* Begin *

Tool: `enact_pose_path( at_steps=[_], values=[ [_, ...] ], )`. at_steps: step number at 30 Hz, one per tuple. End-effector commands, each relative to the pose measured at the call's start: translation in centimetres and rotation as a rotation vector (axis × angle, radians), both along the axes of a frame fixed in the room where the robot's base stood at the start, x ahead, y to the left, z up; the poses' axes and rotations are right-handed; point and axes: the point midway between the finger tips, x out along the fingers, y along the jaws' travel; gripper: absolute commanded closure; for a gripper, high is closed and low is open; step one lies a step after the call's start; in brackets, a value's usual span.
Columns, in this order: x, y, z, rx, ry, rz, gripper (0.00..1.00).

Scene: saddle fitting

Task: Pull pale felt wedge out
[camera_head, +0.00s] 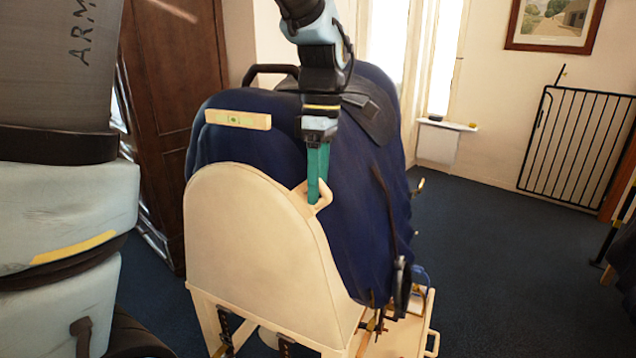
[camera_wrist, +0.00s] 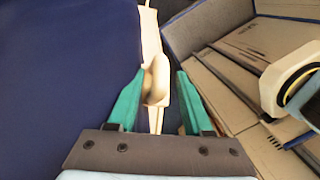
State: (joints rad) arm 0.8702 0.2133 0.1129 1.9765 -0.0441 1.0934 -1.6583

* End *

Working from the material above, transcribe it exactly while omitting pictures.

Tool: `enact_pose_path( at_steps=[_], values=[ [_, ...] ], )`. at_steps: step number at 30 Hz, one per tuple. End-effector commands, each relative to the pose measured at the call's start: translation in centimetres and rotation as a rotation vector (axis × angle, radians), both along the axes of a frame fixed in the room where the robot's base stood at the start, x ahead, y to the left, z up; the poses' axes and rotations are right-handed; point and axes: the point midway between the finger tips, x out along the fingers, y along the jaws' travel; gripper: absolute commanded closure; for a gripper, high is closed and low is open; step one lies a step after the call's start; in brackets, a value's usual span.
Columns, in this order: x, y, z, rx, ry, rz, gripper (0.00..1.00).

Scene: saddle fitting

Task: Pull pale felt wedge out
[camera_head, +0.00s] 
[camera_wrist, +0.00s] 
State: (joints rad) arm 0.8702 0.2133 0.1129 1.9765 -0.0441 1.0934 -1.6583

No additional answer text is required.